In the second section, Notre Europe (Our Europe), the setting is at a gas station run by the Martin family. Two kids, a boy and girl, ask long, complicated questions of their parents, for which they can provide few answers. According to the invaluable press notes, which should be issued before each screening, the children want to know about the famous French tenets “liberty, equality, fraternity.” I have seen the film twice and this was not obvious to me.

On the other hand, Godard is still capable of producing wonderfully affecting scenes. In one, the little boy slowly crawls up his mother’s back, touching her body in an innocent but sensual manner while she is washing dishes. She turns to hold him as he asks her a question about space–which, in fact, is being illustrated by the sequence.

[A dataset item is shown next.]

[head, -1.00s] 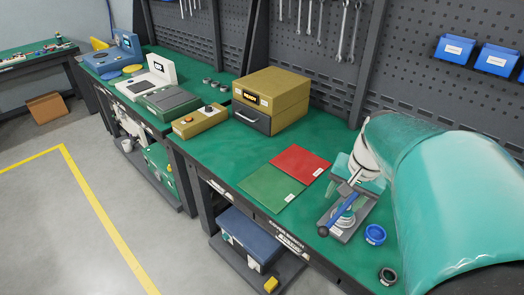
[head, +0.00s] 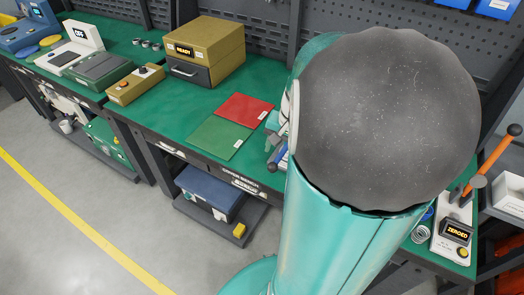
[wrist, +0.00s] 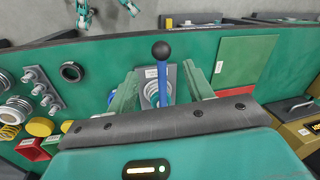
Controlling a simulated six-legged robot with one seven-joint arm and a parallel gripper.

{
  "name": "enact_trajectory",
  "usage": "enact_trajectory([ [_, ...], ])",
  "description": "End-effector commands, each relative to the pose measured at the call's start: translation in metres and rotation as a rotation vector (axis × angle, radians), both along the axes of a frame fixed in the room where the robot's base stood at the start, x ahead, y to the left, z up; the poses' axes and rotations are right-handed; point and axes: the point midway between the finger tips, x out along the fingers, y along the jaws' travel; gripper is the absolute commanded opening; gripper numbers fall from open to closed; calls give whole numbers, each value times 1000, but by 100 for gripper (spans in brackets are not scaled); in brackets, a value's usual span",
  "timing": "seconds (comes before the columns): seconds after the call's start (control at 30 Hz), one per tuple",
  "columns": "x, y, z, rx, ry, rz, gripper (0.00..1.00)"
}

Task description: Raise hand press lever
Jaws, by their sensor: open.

Much stronger is the final movement of the film entitled Nos humanites (Our humanities). Godard takes us on a journey to historic sites in Odessa, Hellas, Naples, Barcelona, Palestine and Egypt. Moving between archival and contemporary footage, the director recalls revolutionary times in those places: the Russian Revolution, the Spanish Civil War and the current Isareli/Palestinian crisis, to name three. He asks where the justice exists–or existed—at any of those famous junctures. And leaves us with this: “No Comment.”

Nearly 80, Jean-Luc Godard is still a great artist. So much of Film Socialisme works that you wish the old master would dispense with his obfuscating tactics. Even Schoenberg began to reconsider the use of melody towards the end of his life. Whether Godard will do so won’t be answered for at least another year. For Godardians and true lovers of the avant-garde, there’s Film Socialisme now. It will intrigue the cognoscenti and frustrate everyone else.